En Suisse comme dans les autres pays riches, le mariage et la maternité augmentent les inégalités salariales entre les femmes et les hommes, et constituent le principal facteur explicatif de celles-ci. Cette «pénalité de maternité» (motherhood penalty, en anglais) est un effet connu, nous pouvons maintenant l’associer à des chiffres précis pour notre pays. Lorsqu’une travailleuse devient mère, c’est très souvent encore elle qui, des deux parents, va baisser son temps de travail afin de s’occuper des enfants. Cela a bien sûr un impact sur ses revenus, mais aussi sur ses perspectives de carrière. 

Il ne s’agit pas d’abord ou seulement d’un choix personnel ou familial, mais d’autres raisons jouent également un rôle. La Suisse est une extrêmement mauvaise élève en matière de politique familiale et de conciliation entre vie professionnelle et vie privée. On pense par exemple à la durée des congés parentaux ou à l’inaccessibilité des places d’accueil pour les enfants. Mais il y a également un problème profond au niveau de la société. Selon une enquête de l’Office fédéral de la statistique de juin dernier, les femmes effectuent 60% du travail non rémunéré. Il n’y a qu’en soulageant vraiment les femmes de ce travail qu’on peut résoudre la situation. 

 

Quelles sont les mesures qui pourraient venir à bout de ces inégalités?

C’est tout à fait positif que le Conseil fédéral intègre désormais ces statistiques plus approfondies dans les études salariales. En effet, cette pénalité de maternité s’accompagne d’un risque accru de pauvreté, avec des bas salaires durant la vie active, mais aussi de faibles rentes une fois à la retraite. Il est important de le mesurer et de le mettre en lumière systématiquement. Toutefois, il va falloir faire bien plus et faire évoluer à la fois les normes de genre, mais également les conditions de travail et le cadre légal.

Si on veut atteindre l’égalité, il est indispensable que les hommes commencent à prendre en charge la moitié du travail domestique et de soins, mais également de la charge mentale familiale. Les patrons ont évidemment un rôle à jouer. Le monde du travail voit encore trop souvent les mères comme un poids et un problème plutôt que comme des personnes pleines de ressources et de compétences. Il est temps qu’ils leur fassent plus confiance et les traitent plus justement, tout en autorisant les pères à bénéficier du congé paternité et en leur permettant les mêmes arrangements au quotidien qui sont plus facilement autorisés aux mères. 

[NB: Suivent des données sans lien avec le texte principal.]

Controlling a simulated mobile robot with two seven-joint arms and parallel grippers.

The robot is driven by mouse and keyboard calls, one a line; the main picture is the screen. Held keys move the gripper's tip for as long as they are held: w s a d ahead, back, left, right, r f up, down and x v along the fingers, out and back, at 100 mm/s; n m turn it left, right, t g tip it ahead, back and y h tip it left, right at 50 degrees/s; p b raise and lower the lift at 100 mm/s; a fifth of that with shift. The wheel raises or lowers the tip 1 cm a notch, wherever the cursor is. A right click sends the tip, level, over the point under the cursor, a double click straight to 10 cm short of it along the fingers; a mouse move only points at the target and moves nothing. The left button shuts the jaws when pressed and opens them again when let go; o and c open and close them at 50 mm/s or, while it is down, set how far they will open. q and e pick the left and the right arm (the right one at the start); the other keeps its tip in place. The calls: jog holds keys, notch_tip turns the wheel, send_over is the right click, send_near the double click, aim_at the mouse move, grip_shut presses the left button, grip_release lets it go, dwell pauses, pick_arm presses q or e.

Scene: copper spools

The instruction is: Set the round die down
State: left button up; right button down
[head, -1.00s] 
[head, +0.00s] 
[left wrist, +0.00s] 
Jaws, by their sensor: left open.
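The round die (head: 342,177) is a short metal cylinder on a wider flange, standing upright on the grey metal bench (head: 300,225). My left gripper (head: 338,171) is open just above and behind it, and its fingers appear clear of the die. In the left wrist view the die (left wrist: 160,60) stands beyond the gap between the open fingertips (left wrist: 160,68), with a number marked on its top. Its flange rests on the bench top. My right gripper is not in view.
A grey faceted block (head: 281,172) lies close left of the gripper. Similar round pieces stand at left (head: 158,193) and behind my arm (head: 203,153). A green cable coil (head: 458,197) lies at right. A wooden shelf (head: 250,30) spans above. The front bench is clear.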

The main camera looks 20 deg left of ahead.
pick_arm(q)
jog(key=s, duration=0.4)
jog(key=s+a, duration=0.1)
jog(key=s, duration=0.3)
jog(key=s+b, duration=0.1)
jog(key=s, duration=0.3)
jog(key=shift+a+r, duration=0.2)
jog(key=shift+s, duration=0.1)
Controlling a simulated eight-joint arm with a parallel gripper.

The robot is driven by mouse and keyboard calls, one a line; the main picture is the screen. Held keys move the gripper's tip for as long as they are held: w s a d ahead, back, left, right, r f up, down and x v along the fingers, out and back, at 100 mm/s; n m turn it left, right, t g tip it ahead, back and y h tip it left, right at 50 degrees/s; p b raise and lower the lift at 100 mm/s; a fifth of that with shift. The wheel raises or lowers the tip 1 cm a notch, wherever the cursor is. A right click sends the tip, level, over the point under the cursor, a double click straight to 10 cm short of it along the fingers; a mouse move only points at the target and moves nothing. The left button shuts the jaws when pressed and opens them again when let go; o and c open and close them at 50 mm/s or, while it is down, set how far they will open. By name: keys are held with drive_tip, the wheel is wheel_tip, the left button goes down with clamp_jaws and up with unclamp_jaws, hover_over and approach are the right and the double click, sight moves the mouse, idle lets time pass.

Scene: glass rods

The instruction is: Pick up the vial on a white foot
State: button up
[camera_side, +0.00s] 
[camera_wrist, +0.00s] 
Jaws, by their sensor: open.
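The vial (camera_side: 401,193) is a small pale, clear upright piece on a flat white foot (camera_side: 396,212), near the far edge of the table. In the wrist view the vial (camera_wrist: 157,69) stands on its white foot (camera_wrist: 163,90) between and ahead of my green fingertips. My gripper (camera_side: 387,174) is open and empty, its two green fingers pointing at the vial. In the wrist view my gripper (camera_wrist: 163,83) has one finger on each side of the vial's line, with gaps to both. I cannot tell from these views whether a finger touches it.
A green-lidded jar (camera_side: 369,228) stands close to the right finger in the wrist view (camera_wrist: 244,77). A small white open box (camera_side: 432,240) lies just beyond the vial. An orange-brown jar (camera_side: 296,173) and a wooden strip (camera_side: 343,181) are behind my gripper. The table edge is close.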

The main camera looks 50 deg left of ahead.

Il faut aussi urgemment améliorer la conciliation entre travail et vie privée. Développer l’accueil des enfants en tant que service public est indispensable, avec suffisamment de places de crèche et de services d’accueil extrafamilial dans tout le pays, à des prix accessibles pour toutes les familles. Nous avons encore l’un des congés maternité les plus courts d’Europe, et le congé pour l’autre parent, de deux semaines, est simplement ridicule. Il faut améliorer et rallonger le congé maternité, y compris en protégeant les femmes au chômage, et il faut enfin introduire un congé parental de durée conséquente! Une autre revendication importante est la meilleure prévisibilité des horaires de travail et de communiquer les plannings longtemps à l’avance, afin de pouvoir faciliter l’organisation familiale.